The big game animals harvested from higher-elevation Game Management Units near Steamboat Springs came rolling into Steamboat Meat & Seafood Co.. in mid-October.

"In first and second rifle season (Oct. 13 to 17 and Oct. 20 to 28), we'd get 10 to 20 a day and even had 43 come in one day," said Sherry Perez, head butcher at the Meat & Seafood Co.

But what began with a bang ended with a whimper for many rifle hunters in the third and fourth seasons (Nov. 3 to 9 and Nov. 14 to 18) as mild weather threw the herd's typical migratory patterns for a loop.

"We had seven animals total for the fourth season," Perez said. "Last year's third and fourth seasons were down, but not like that - that's ridiculous."

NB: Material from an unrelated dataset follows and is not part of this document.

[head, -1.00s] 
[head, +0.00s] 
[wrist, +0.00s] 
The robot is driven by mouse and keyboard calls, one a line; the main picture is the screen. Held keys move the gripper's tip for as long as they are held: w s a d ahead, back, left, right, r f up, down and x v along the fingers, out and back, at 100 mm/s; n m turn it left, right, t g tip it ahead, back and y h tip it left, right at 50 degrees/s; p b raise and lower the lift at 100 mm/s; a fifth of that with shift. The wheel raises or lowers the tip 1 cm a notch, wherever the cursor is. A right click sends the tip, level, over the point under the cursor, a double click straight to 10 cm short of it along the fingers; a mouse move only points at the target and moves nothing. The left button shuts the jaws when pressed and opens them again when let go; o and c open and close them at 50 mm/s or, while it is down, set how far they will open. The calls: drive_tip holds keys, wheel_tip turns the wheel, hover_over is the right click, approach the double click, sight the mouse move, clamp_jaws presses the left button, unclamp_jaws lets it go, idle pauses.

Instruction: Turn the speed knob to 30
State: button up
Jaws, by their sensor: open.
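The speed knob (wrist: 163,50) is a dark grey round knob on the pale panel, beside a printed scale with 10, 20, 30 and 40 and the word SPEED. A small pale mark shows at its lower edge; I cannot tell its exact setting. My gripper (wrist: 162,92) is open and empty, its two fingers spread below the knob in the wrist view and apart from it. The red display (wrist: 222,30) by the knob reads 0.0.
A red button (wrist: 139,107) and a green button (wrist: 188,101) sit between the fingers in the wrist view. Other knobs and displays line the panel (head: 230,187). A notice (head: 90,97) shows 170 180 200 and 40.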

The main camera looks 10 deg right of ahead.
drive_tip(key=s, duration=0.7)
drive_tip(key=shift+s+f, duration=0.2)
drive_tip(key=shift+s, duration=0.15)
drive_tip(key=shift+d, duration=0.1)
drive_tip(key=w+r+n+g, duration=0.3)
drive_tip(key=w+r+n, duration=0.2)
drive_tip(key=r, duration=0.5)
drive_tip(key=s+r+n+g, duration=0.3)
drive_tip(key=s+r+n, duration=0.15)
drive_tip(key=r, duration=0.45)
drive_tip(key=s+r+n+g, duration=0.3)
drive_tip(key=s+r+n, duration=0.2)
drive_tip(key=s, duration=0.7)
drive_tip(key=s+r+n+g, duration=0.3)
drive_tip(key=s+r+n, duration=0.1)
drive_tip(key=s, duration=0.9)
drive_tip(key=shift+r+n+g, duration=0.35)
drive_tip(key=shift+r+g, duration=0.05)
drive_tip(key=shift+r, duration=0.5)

Based on the bountiful first two seasons, Perez and Meat & Seafood Co. owner Bill Hamil said they already had surpassed last year's processing total of 450 animals to 480 so far this year until the marked decrease.

"I've worked in the district 27 years, and we're having nonresidents come in and say it was the hardest they've had with the difficulty in the harvest," DOW district wildlife manager Jim Haskins said.

Haskins said that while the elk movements in lower-lying units, like the ones surrounding Hayden, have less to do with weather than hunting pressure, the higher-elevation units, like the ones surrounding the Mount Zirkel Wilderness Area, are a different story.

"The Zirkels are different - there were a lot of hunters along the Greenville Mine area (National Forest Service Road 440) that were just waiting for elk to come down and didn't," Haskins said.

Rick Myers, a longtime hunting guide for Buck Mountain Outfitters, still sees an unprecedented number of elk (500 to 600 head) in the Pilot Knob area.

"The last day of the season they were still bugling and cow-calling - I've never seen bulls bugle in the fourth season," Myers said. "Last season, with the early snow and with no early coats and how they were in the rut, they left the country.

"This year, they got their winter coats, so they just lay around on the north sides of slopes in the timber. The weather's so nice, they've grown their coats, so they don't do anything."

Myers knows there are plenty of trophy elk waiting at higher elevations, but it doesn't do much good for his clientele.

"Third season was rough - hard and hot, because guys didn't know where (the elk) went," Myers said. "Then by fourth, well, sometimes as an outfitter, you don't get a guy that can climb to the top of a mountain - maybe it's someone from the East Coast or from the low altitude, because the higher you'd go, the better you were."

The strangest thing Myers has noticed is that the annual east-to-west elk migration across Routt County Road 129 seems to have not occurred yet.

"Usually after the rut, the big bulls lay down, then they get re-energized and start to migrate in the third season," said Myers, concerned that when the migration does occur, a sudden dose of heavy weather may trap them in high-country refuges.

"I'm betting that the overall harvest will be down as a result of the weather," Haskins said.

Colorado DOW spokesman Randy Hampton said the division will not generate exact overall harvest numbers until the hunter harvest survey is complete, sometime between January and February.

"There's not going to be any extra seasons, but we do have a lot of late-season tags," Hampton said.

These late-season licenses, some of which run as late as January, are designed to disperse elk off private land. All are cow tags, and most run through Friday, available for GMUs near Steamboat including 3, 4, 5, 214, 301 and 441.

Hampton also said large landowners experiencing damage from big game should contact the DOW by calling the Steamboat office at 870-2197.

"When the harvest numbers come back it will definitely play into the license numbers for next year," Hampton said. "Unfortunately, the weather is one thing we don't have control over - we did our best snow dance but couldn't get any."